Saturday, March 1, 2025

Fareed Zakaria on Trump's destruction of American foreign policy

Ezra Klein, The Dark Heart of Trump’s Foreign Policy, NYTimes, March 1, 2025. Klein interviews Fareed Zakaria. Here's Klein's statement of Trump's foreign policy:

Let me try to reflect what Trump’s people tell me. There is this, as people call it, rules-based international order. And the thing that people like Joe Biden, Jake Sullivan and Fareed Zakaria say is that America benefits from that order — and benefits from being part of that order.

There has long been a critique from the left that America, in fact, dominates that order and doesn’t play by its rules. We break international law. We do the things we want to do and then use those rules on others when we don’t like what they’re doing.

But the critique from Trump is that’s not true: Of every country, America, as the strongest, is harmed the most by these restraints, rules and laws. Because we have so much leverage we could be using. We could slap tariffs on anybody for any reason and get them to do what we want. We have the strongest military of all the militaries. Everybody wants to be on our side, and everybody fears being on our bad side.

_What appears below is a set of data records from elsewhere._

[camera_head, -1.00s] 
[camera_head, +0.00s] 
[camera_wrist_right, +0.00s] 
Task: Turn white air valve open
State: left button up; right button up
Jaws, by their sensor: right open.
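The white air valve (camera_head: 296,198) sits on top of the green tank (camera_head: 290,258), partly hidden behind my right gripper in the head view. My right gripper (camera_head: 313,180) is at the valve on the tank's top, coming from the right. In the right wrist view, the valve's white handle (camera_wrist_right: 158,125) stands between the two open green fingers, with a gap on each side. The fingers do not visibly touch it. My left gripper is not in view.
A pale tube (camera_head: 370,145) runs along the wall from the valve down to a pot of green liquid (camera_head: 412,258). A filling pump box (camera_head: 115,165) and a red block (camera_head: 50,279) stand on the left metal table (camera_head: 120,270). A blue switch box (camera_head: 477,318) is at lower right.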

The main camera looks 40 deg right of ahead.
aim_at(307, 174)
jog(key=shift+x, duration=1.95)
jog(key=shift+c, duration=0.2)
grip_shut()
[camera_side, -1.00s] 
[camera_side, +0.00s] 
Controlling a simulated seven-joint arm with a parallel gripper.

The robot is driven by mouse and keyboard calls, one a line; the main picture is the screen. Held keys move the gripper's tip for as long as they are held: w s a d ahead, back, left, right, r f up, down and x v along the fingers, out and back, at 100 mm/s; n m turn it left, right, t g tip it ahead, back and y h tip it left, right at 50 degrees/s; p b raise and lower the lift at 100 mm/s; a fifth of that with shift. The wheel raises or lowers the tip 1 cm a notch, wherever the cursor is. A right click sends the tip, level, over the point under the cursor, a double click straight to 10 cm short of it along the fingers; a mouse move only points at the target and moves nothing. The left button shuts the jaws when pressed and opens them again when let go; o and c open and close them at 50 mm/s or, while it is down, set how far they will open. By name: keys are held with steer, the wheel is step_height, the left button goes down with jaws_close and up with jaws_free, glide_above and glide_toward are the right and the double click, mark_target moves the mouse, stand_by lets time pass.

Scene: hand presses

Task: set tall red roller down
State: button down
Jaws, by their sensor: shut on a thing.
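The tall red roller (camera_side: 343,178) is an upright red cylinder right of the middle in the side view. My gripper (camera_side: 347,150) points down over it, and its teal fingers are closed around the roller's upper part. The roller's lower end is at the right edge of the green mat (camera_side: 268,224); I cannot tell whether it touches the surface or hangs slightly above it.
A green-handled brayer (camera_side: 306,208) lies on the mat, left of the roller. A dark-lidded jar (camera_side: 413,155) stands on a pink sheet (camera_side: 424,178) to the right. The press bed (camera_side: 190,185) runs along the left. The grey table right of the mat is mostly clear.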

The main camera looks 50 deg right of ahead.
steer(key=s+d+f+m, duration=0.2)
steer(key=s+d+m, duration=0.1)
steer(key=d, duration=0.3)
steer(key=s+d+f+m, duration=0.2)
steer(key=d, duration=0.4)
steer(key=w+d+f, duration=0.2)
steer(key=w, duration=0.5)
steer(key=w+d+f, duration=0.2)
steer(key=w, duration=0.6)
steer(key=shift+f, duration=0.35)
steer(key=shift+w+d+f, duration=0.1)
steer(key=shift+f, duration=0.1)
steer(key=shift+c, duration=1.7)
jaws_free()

And what Trump is doing is systematically searching out the strength America has — the ways we can wield our weight and leverage. He’s untying our hands from behind our back.

Zakaria's response:

There is a certain truth to that. The United States does have enormous power. And by the way, they’re even right about the fact that the United States is more open to, for example, the world’s goods and services than the world is to ours. The United States has long practiced a kind of asymmetrical free trade.

After World War II, we decided we would open up our markets to Europe and East Asia, to Japan and South Korea. And the reason we did that was we were trying to build an international system where everyone benefited, where there really wasn’t that feeling of a beggar-thy-neighbor, zero-sum game, where everyone went into a competitive spiral, which then ended up in nationalism and war.

We were trying to build something different. And we thought: We can be a little generous here. Let’s let everyone grow, and we’ll do fine in the process.

And of course, the data is overwhelming. Yes, Europe, Japan, South Korea and places like that grew. But the United States absolutely dominated the world. Because it’s a classic positive-sum game. We created a much larger global economy — much larger trading system, huge capital flows — and we were at the center of it.

The dollar was the reserve currency of the world, which alone gives us incredible advantages. We’re the only country that doesn’t have to worry that much about debt and deficits, because we know that, at the end of the day, the dollar is the reserve currency.

And my feeling is, if you take that system and say: OK, we’re going to look at each bilateral relationship and see if we can squeeze this country for a slightly better deal, you probably will get a better deal. But two things will happen: The first thing is you will end up fracturing your alliances. Because the people with whom you have the most leverage are your allies. [...]

So the result of the Trump doctrine in action has been a war on America’s allies. But the second more important part is: Yes, you’ll gain a little bit here and there by getting slightly better tariff deals. [...] And what you will do, by squeezing each of these individual countries, humiliating them, forcing them to accept renegotiation of terms, is that you lose the relationships that you had built over eight decades, that created this extraordinary anchor of stability in the world, which was the Western alliance. And the gains are not that great.

There's much more at the link. 

Trump says we wants peace, but he's moving toward a world in which war is more likely.